Monday, May 7, 2012

The Importance of Good Coaches


Our second oldest son is nearing the end of his first year as an algebra teacher and assistant coach (for football and lacrosse) at a public high school about an hour from where we live.  A couple of days ago, his lacrosse team was playing nearby, so my husband and I went to the game. Although it's always fun to watch a game of lacrosse ("the fastest game on two feet," as they call it), what we enjoy most of all--now that our boys' playing days are over--is seeing our son in his role as coach.

Our son's mentor, his old lacrosse coach (who still coaches at his old high school), was at the game, too, scouting for an upcoming game between their two teams.  Before the action started, our son chatted with the man who was his head coach from the time he was a ten-year-old novice learning the sport in the youth league until he was a high school senior who ended his career as an All-State defenseman and Academic All-American.

When our son took a break from college to come home and figure out what career he really wanted to pursue, he worked as a teacher's aide for a few years before finishing his undergraduate degree and master's at the state university nearby; he also began helping out with his old high school's lacrosse team.  He ended up working under his mentor for five years; together with his father (his other mentor), he coached the defense--and in fact was part of the coaching staff throughout the four years that our youngest son was in high school.  Those years spent working as a teacher's aide and acting as an assistant coach for the football and lacrosse teams at his alma mater made him realize that those were the two things he was passionate about: teaching and coaching.

I saw this sign that said, "Coaches teach sports; teachers are classroom coaches."  It's so true that the two go hand-in-hand.
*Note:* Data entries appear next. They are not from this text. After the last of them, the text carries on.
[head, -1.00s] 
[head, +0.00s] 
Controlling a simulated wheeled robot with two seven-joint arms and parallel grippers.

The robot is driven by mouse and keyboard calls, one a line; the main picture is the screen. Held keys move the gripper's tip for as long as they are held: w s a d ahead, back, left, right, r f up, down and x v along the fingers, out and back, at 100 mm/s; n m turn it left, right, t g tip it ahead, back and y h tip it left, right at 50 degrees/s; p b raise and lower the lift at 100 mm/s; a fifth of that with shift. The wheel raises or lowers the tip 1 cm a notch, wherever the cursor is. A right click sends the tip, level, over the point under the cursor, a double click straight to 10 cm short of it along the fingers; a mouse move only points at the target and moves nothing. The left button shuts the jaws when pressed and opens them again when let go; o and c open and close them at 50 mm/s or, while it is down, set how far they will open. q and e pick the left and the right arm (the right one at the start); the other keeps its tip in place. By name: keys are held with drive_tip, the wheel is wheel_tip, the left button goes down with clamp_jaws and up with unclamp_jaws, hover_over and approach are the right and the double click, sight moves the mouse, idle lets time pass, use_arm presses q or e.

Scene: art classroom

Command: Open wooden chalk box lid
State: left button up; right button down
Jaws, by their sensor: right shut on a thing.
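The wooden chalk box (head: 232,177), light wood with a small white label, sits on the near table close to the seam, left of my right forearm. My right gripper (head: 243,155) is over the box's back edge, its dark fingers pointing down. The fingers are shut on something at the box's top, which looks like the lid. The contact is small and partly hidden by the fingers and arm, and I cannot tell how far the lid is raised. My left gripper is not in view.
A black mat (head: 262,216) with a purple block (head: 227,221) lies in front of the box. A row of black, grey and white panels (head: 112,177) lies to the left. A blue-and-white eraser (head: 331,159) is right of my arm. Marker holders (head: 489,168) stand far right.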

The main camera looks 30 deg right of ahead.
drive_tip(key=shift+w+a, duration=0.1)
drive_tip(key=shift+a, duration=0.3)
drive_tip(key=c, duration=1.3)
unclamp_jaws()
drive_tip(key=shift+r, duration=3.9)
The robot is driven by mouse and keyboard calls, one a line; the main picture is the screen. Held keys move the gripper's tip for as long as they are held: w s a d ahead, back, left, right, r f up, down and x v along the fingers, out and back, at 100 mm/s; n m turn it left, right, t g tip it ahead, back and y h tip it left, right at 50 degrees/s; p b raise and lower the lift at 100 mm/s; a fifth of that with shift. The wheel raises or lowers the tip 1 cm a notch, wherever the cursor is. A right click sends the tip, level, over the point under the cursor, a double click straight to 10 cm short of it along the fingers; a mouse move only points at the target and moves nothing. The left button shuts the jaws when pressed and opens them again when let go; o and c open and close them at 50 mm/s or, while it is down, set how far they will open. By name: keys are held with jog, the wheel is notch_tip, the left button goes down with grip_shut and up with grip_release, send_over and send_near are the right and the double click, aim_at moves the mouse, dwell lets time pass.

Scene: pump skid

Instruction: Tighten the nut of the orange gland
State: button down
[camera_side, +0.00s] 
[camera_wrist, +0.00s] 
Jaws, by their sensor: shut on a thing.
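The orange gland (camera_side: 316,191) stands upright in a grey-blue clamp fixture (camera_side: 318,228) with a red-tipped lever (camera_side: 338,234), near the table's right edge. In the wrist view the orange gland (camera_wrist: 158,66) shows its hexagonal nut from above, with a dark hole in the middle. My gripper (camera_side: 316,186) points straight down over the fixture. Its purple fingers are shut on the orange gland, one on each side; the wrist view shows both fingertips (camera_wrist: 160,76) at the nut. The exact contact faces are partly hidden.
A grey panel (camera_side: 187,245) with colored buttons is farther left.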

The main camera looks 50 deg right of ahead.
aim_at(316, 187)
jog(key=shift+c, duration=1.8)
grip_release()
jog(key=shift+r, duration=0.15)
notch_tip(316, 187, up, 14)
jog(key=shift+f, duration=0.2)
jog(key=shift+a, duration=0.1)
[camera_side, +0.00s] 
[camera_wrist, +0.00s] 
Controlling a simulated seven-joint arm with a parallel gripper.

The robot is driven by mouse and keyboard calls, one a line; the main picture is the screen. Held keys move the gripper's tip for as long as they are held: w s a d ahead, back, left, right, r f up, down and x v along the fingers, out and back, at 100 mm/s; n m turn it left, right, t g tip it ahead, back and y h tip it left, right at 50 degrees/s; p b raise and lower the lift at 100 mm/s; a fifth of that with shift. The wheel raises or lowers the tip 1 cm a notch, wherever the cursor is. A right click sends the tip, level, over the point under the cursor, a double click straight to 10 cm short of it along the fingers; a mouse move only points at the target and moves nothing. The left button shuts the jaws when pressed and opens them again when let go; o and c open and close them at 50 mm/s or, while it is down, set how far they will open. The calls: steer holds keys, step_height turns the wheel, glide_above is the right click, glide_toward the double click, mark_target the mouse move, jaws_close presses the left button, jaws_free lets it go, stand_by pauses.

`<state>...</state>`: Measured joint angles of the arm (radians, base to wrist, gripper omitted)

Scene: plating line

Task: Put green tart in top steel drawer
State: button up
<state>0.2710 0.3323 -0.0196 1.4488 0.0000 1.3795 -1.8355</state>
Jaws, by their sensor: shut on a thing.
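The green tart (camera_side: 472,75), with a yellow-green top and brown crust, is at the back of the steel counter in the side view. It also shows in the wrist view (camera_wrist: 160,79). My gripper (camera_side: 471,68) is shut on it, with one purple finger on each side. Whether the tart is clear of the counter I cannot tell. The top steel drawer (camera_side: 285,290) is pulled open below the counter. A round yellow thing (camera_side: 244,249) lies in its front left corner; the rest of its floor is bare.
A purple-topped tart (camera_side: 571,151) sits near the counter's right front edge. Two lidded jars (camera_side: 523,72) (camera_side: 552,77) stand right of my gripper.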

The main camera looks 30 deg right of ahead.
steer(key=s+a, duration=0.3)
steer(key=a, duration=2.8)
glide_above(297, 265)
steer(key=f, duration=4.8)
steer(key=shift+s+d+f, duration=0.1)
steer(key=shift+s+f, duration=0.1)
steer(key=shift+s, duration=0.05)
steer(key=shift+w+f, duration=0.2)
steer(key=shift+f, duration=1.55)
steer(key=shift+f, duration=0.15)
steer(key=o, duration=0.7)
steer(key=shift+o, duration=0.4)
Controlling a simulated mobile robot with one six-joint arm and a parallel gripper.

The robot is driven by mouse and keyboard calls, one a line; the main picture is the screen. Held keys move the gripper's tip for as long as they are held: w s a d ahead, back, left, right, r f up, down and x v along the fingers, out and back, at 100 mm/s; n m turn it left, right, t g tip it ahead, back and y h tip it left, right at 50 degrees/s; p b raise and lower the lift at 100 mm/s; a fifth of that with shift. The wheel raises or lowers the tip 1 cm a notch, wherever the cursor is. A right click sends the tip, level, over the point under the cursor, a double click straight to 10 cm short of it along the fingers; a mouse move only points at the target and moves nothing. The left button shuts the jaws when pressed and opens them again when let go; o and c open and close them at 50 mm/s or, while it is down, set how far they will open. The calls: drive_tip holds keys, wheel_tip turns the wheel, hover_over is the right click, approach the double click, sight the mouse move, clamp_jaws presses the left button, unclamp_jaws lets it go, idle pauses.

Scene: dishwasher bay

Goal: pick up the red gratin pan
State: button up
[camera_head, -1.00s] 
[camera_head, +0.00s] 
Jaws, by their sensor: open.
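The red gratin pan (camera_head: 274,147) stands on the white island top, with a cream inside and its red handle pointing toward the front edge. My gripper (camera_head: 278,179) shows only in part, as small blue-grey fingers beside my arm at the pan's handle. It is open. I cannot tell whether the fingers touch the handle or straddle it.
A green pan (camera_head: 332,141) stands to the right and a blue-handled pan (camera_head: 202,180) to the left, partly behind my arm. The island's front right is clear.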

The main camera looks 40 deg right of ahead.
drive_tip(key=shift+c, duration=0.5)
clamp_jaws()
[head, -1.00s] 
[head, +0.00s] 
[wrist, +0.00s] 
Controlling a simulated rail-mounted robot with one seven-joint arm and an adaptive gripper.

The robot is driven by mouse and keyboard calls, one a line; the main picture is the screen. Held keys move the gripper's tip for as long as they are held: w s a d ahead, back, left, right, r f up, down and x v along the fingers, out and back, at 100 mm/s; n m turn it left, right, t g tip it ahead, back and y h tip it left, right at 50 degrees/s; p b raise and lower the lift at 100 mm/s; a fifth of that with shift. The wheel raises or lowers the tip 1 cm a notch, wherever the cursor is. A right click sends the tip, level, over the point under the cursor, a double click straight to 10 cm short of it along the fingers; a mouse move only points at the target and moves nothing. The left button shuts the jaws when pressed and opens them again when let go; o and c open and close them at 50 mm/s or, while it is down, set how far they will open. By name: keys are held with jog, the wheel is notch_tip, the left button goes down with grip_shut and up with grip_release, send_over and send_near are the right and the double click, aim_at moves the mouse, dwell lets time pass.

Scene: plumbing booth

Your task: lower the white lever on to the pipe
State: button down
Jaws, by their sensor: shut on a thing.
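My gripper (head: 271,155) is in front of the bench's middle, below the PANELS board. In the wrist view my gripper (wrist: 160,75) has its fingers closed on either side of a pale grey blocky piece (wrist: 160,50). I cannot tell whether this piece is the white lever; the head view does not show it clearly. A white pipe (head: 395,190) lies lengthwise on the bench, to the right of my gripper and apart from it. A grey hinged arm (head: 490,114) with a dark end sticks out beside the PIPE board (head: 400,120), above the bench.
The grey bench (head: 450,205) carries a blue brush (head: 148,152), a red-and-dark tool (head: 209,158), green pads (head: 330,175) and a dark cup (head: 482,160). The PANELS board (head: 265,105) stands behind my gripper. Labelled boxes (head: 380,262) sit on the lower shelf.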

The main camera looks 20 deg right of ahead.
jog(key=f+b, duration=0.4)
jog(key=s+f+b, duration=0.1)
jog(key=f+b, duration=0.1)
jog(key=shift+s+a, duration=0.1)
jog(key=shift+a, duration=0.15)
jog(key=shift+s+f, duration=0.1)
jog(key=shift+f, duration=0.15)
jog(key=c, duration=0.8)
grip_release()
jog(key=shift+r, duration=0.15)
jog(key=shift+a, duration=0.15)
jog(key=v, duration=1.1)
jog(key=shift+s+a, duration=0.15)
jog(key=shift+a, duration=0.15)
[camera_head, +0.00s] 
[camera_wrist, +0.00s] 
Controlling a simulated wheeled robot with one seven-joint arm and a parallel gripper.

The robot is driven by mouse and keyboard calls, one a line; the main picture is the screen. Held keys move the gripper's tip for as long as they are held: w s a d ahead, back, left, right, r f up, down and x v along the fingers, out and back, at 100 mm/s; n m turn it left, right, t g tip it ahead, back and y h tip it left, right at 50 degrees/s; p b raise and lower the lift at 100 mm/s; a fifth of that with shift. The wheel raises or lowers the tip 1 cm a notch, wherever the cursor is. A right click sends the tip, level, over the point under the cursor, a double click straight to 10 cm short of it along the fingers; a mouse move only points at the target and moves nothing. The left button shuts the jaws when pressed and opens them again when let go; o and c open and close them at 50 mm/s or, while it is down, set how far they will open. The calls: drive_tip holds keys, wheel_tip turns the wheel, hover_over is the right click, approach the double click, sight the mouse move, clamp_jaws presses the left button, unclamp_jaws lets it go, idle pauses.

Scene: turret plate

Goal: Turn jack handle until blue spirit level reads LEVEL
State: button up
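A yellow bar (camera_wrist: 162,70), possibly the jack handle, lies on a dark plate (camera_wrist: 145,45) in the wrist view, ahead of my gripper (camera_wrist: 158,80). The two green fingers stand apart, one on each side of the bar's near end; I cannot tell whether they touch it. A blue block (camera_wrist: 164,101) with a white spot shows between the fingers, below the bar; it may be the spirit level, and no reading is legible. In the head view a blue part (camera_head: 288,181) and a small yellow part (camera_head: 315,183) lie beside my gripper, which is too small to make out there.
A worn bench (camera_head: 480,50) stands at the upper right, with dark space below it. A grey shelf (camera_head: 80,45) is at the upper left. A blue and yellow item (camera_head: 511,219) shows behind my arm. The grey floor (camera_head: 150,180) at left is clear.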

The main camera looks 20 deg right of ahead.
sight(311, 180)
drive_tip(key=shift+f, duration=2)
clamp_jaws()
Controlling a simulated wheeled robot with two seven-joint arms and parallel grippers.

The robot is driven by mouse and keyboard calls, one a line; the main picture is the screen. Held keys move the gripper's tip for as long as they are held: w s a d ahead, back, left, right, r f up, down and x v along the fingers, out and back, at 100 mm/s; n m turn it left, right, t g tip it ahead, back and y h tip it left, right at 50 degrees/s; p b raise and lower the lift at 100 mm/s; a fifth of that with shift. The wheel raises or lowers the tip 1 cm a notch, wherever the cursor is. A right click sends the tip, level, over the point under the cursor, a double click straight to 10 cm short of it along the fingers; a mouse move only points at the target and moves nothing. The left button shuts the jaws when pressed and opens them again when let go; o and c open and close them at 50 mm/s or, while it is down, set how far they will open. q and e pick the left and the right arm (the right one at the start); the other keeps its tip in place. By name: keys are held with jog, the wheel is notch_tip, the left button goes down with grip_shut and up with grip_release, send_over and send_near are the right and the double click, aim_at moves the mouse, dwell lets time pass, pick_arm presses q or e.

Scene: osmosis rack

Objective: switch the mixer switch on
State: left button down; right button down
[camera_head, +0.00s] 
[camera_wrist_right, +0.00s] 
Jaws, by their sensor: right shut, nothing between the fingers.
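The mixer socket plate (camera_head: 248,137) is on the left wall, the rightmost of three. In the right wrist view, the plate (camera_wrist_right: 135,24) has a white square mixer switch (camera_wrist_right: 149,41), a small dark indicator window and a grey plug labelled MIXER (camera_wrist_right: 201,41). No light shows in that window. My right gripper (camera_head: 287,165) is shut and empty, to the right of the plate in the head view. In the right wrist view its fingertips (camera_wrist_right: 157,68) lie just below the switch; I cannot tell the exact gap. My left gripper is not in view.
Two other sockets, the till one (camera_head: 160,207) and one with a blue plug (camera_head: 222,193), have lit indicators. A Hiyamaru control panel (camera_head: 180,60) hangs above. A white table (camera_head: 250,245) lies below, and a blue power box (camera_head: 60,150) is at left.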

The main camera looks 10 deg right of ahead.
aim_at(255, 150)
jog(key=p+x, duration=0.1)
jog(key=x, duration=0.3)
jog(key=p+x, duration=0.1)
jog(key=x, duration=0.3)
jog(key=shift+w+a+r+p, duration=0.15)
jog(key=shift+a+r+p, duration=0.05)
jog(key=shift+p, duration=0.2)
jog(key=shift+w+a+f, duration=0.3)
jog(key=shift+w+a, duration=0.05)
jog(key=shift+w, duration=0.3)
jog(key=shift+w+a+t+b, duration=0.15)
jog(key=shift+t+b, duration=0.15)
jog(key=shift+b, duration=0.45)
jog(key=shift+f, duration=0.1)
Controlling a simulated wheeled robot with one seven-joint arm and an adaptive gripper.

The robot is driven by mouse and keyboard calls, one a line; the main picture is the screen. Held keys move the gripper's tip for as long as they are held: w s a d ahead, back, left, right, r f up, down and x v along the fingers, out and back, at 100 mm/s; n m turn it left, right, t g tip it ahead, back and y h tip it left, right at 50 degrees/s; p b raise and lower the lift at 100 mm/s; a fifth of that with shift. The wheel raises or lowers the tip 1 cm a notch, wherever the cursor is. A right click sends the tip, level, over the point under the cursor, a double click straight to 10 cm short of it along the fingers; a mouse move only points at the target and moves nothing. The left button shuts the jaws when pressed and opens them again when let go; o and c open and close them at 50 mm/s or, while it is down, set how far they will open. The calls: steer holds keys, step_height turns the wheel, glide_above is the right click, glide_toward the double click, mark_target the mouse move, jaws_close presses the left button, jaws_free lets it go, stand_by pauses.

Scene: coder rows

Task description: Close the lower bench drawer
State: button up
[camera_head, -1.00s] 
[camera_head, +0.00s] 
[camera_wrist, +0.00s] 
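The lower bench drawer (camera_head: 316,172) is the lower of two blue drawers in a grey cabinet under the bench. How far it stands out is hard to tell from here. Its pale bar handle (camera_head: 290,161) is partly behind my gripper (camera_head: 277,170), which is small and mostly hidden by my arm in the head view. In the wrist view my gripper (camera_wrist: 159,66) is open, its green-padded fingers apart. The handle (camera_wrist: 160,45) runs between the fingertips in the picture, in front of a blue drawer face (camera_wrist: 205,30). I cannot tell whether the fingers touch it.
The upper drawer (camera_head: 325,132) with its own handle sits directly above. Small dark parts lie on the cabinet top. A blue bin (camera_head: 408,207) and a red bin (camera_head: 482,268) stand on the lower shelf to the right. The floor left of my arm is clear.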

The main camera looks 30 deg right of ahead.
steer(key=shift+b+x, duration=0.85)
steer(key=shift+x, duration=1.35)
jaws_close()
People who are good at one of those things are usually good at the other. Our son is good at both, and he has truly found his niche, his calling.  He's a chip off the old block, because he takes after my husband, who would have made an excellent teacher if he'd chosen that career path.  When we were dating in high school, he was not only a lifeguard but a swimming instructor, and he had a knack for teaching little ones and helping them gain confidence in the water.  As the second oldest of eight, he had an enormous amount of patience with children; I knew even then that he would make an excellent father. My future husband came to visit me at college at the end of my freshman year.  He'd finished his finals, but I was still taking mine, and I was dreading my upcoming calculus exam.  In one tutoring session, he was able to make clear to me material that I hadn't been able to fully grasp for a whole semester, and I ended up acing the final, bringing a low C average up to a B.  That guy is a born teacher!

My husband got involved in coaching when our two oldest sons signed up for Pee Wee football in 1992, and he coached all five of our boys while they were playing in the youth league--and even coached our youngest son's high school freshman football team.  In 1996, our two oldest sons signed up for lacrosse, and my husband became an assistant coach--and again, coached all five boys throughout the youth league years.  He had never played the sport himself, but he became a student of the game and an outstanding coach.  Then in 1999, when our oldest son was a freshman, he began helping out at the high school level.  He ended up being the defensive coordinator for our sons' high school lacrosse team for twelve years, until he finally retired last year at the end of our youngest son's senior season.  He had the privilege of coaching all five of his sons during their high school lacrosse careers, which was a wonderful experience; but the last five of those years were particularly special to him, because he was coaching alongside our second oldest son.

My husband will say that if you take a boy and put him into the military, he will turn into a man overnight.  I believe that team sports like football and lacrosse also help boys to become men--and because of that, their coaches can have a huge impact on their lives.  With my husband's guidance, our sons' high school lacrosse team was a perennial defensive powerhouse; but he taught those boys more than the importance of good footwork and positioning.  Recently, he wrote a letter of recommendation for a boy he'd coached for several years.  When this former player, who's currently a senior, got accepted at the prestigious prep school to which he'd applied, he wrote my husband a touching note thanking him for the letter.  He begins by saying, "Your presence at practice is missed, but you are not forgotten. Every time I find myself a little slow to react, or a half step out of position, I can hear your voice correcting and encouraging me."  He goes on to say, "I am grateful for your recommendation, but more importantly I am grateful for the time and effort you devoted to my development...As I have grown up, I have become increasingly aware of the importance of leadership to any situation...I am certain that your legacy of class, dignity, sportsmanship, and athletic leadership contributed mightily [to both my success] and to the improvement of the school as a whole."  Near the end of the note, he says," I remain profoundly thankful for all that you have done for me as a person.  [You are] truly an example of the Hand of God at work on earth."

WOW, huh?!  Now there's a boy who understands and appreciates the importance of a good coach!  I suspect that before his career is over, our son will receive similar tributes from his players; because when boys become men, they tend to remember the coaches who helped them make the transition.